Copy the lines holding the word "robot", all of them.
______
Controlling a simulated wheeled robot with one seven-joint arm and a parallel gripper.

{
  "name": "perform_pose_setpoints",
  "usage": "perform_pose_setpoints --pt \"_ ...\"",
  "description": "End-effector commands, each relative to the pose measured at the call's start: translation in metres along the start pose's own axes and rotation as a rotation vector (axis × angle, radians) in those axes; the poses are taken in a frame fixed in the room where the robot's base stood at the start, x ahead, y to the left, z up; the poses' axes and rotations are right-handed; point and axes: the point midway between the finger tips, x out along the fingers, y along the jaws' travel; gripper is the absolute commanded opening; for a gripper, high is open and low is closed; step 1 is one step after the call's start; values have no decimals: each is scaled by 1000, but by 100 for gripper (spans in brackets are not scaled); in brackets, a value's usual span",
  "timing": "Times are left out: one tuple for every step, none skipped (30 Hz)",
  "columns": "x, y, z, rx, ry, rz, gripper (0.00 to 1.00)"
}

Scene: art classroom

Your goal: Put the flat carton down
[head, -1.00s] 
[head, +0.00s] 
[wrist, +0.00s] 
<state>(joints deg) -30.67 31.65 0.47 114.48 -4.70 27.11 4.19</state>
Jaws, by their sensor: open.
______
- Response to the task:
Controlling a simulated wheeled robot with one seven-joint arm and a parallel gripper.
  "description": "End-effector commands, each relative to the pose measured at the call's start: translation in metres along the start pose's own axes and rotation as a rotation vector (axis × angle, radians) in those axes; the poses are taken in a frame fixed in the room where the robot's base stood at the start, x ahead, y to the left, z up; the poses' axes and rotations are right-handed; point and axes: the point midway between the finger tips, x out along the fingers, y along the jaws' travel; gripper is the absolute commanded opening; for a gripper, high is open and low is closed; step 1 is one step after the call's start; values have no decimals: each is scaled by 1000, but by 100 for gripper (spans in brackets are not scaled); in brackets, a value's usual span",

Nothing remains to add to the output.